#はじめに
エンタープライズをはじめとする組織の認証基盤としてAzure Active Directory(Azure AD)を採用している環境では、Amazon Web Services(AWS)へのログオンにAzure AD認証によるシングルサインオンを実現したいという場合があると思います。Azure ADとのシングルサインオンにより、さまざまな方法による多要素認証(MFA)や条件付きアクセスなど強力な認証機能を使用できます。この記事では、Azure ADとAWS Identity and Access Manager(IAM)とのフェデレーションを構成してAWS CLIを使用し、AWS Systems Manager Session Manager経由でWindowsインスタンスにリモートデスクトップ接続するところまでを説明します。
#Azure ADとAWSアカウントとの間でシングルサインオン(SSO)を構成する
チュートリアルの手順に従ってAzure ADとAWSアカウントの間でフェデレーションによるシングルサインオンを構成してきます。別のやり方としてAWS Single Sign On(SSO)とAzure ADの連携によるシングルサインオンも可能です。従来、Azure ADとAWS SSOとの統合はマイクロソフトによってサポートされていなかったため、ここでは対象としませんでしたが2021年2月にAWS SSOとの統合がAzure ADアプリケーションギャラリーに追加されたことによりサポート対象となりました。

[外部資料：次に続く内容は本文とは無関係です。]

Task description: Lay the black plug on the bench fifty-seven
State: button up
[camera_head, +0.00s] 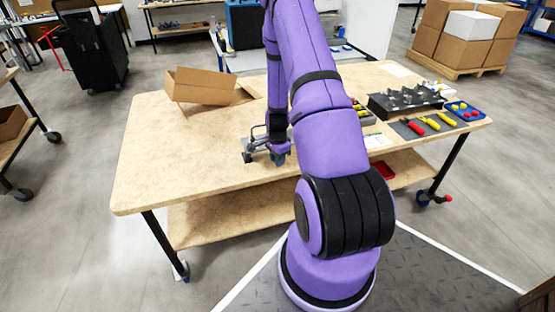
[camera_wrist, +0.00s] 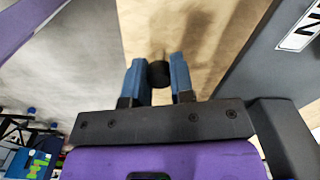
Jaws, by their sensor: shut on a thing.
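The black plug (camera_wrist: 158,74) shows in the wrist view as a small dark round piece between the two blue fingertips. My gripper (camera_wrist: 159,78) is shut on it. The plug cannot be made out in the head view. I cannot tell whether it touches the bench top.
An open cardboard box (camera_head: 200,87) stands on the bench's back left. A black rack (camera_head: 405,101), tools (camera_head: 432,123) and a blue tray (camera_head: 463,112) fill its right end. The front left of the bench top is clear.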

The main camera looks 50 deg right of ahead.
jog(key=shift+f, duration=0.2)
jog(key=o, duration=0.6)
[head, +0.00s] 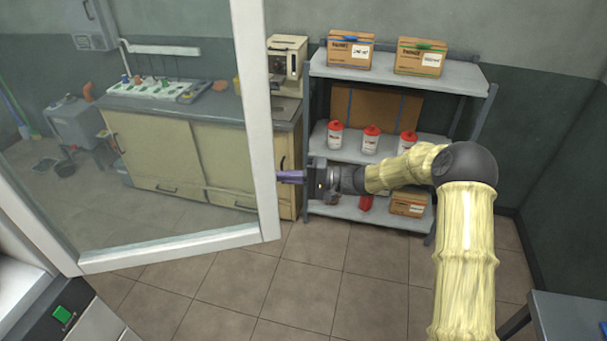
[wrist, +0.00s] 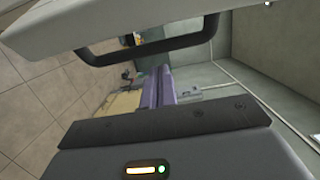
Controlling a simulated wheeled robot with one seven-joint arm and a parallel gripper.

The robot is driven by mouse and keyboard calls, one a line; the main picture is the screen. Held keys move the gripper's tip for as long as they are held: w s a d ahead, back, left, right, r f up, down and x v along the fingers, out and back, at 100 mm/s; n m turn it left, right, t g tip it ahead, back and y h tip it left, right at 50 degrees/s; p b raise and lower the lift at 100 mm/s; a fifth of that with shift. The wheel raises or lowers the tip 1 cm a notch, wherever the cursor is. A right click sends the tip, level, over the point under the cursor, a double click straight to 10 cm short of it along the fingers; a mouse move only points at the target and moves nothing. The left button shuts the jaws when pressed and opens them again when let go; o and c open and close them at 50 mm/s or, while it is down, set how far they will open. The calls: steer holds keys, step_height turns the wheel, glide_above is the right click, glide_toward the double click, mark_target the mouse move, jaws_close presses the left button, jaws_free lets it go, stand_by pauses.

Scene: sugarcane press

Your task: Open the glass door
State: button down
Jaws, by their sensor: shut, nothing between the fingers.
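The glass door (head: 258,120) has a white frame and a clear pane, and fills the left of the head view. Its right upright stands in front of the cabinets. My gripper (head: 290,177) is at the right edge of this upright, with its purple fingers shut and empty, pointing left. In the wrist view, a pale frame edge (wrist: 100,22) crosses the top and bears a dark loop handle (wrist: 150,50). My gripper's purple fingers (wrist: 158,88) show just below the handle in the picture. I cannot tell whether they touch the door or handle.
A grey metal shelf (head: 395,70) with boxes and red-lidded jars stands behind my arm. Beige cabinets (head: 180,160) are seen through the glass. A panel with a green button (head: 62,314) is at lower left. A table corner (head: 570,318) is at lower right. The tiled floor between is clear.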

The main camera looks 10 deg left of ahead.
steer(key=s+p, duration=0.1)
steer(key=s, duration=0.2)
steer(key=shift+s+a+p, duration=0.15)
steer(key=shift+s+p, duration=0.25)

チュートリアル:Azure Active Directory シングル サインオン (SSO) とアマゾン ウェブ サービス (AWS) の統合
https://docs.microsoft.com/ja-jp/azure/active-directory/saas-apps/amazon-web-service-tutorial
AWS Single Sign-On
AWS Single Sign-On は、2021 年 2 月に Azure AD アプリケーション ギャラリーに追加されました。 Microsoft Azure AD を通してサインインすると、複数の AWS アカウントや AWS アプリケーションへのアクセスを一元的に管理しやすくなります。 一度 Microsoft Azure AD と AWS SSO とのフェデレーションを行って、1 つの場所から AWS SSO を使用して、すべての AWS アカウントにわたってアクセス許可を管理します。 AWS SSO では、アクセス許可が自動的にプロビジョニングされ、それらは、ポリシーやアクセスの割り当てを更新するときに最新の状態に維持されます。 エンド ユーザーは、自分の Azure AD 資格情報を使用して認証し、AWS コンソール、コマンド ライン インターフェイス、AWS SSO 統合アプリケーションにアクセスすることができます。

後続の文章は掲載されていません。